■ **GOAL OF THE EXERCISE**: In how many lines does the string "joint" appear? Answer with the number only.
== DATASET RECORDS
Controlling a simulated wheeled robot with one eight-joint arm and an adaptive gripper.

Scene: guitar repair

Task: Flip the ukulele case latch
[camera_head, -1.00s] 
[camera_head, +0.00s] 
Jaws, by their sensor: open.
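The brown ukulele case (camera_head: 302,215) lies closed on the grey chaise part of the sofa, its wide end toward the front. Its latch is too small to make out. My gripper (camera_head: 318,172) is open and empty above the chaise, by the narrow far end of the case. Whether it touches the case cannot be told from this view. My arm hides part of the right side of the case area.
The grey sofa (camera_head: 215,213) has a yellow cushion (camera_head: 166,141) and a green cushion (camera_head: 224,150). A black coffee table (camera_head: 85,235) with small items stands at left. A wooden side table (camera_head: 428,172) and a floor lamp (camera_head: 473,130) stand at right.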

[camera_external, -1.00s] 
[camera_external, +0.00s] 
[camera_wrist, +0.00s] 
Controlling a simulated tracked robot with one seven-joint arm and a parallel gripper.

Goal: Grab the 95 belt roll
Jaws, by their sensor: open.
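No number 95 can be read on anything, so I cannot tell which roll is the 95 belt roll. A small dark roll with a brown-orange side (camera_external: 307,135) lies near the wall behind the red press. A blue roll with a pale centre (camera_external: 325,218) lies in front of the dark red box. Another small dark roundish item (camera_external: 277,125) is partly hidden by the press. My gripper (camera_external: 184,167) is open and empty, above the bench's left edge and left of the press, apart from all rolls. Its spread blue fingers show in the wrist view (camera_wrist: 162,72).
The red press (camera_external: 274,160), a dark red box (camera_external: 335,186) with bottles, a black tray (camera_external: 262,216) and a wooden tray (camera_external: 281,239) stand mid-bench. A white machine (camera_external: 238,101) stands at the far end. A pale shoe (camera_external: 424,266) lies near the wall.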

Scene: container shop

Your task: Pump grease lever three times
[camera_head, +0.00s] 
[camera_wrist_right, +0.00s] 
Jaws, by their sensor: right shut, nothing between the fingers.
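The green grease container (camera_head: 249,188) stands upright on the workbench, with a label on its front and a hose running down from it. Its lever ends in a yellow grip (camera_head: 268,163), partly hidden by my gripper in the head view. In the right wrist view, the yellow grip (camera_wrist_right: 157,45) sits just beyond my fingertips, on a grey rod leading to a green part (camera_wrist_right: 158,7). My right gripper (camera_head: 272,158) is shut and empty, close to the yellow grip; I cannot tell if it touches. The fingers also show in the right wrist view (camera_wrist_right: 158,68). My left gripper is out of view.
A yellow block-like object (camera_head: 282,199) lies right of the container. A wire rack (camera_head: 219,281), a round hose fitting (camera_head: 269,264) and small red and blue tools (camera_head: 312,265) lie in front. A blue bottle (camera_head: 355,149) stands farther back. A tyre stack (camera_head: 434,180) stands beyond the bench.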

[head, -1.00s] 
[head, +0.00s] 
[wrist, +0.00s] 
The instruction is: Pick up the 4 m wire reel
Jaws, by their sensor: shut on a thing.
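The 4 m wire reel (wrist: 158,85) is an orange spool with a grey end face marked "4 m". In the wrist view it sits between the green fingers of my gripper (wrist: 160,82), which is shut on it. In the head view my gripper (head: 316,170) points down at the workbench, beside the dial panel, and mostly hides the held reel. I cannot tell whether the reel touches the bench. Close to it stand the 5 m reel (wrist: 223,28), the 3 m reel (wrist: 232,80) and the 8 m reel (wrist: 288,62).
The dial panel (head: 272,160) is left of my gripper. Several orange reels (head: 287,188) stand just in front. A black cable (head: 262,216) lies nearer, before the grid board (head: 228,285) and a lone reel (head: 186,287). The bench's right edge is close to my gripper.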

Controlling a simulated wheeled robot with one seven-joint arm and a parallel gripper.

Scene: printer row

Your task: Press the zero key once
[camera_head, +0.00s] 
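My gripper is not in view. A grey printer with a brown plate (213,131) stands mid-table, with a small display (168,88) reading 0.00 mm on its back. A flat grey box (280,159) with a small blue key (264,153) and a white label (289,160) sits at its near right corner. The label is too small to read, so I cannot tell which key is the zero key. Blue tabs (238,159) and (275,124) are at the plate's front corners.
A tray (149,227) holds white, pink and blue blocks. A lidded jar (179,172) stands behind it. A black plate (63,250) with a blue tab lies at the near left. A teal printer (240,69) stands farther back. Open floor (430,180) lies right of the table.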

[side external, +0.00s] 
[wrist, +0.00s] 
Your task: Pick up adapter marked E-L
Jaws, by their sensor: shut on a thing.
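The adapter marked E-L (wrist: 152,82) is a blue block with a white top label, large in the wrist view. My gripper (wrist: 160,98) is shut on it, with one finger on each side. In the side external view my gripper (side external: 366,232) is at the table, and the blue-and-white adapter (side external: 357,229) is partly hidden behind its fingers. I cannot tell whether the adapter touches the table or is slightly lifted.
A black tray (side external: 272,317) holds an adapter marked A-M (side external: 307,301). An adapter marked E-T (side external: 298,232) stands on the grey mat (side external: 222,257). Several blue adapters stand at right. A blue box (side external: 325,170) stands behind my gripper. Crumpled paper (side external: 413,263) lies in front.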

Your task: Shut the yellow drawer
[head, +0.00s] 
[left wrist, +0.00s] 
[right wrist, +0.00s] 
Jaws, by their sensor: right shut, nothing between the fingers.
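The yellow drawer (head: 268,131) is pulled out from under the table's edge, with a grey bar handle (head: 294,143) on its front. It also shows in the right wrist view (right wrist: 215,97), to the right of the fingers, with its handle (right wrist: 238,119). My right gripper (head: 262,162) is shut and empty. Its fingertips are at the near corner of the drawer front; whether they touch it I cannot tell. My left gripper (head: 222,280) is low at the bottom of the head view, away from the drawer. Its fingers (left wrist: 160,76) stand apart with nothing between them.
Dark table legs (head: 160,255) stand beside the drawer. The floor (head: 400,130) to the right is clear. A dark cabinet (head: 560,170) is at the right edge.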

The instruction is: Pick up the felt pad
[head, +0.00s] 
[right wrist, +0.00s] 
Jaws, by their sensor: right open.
====
■ **REPLY**: 3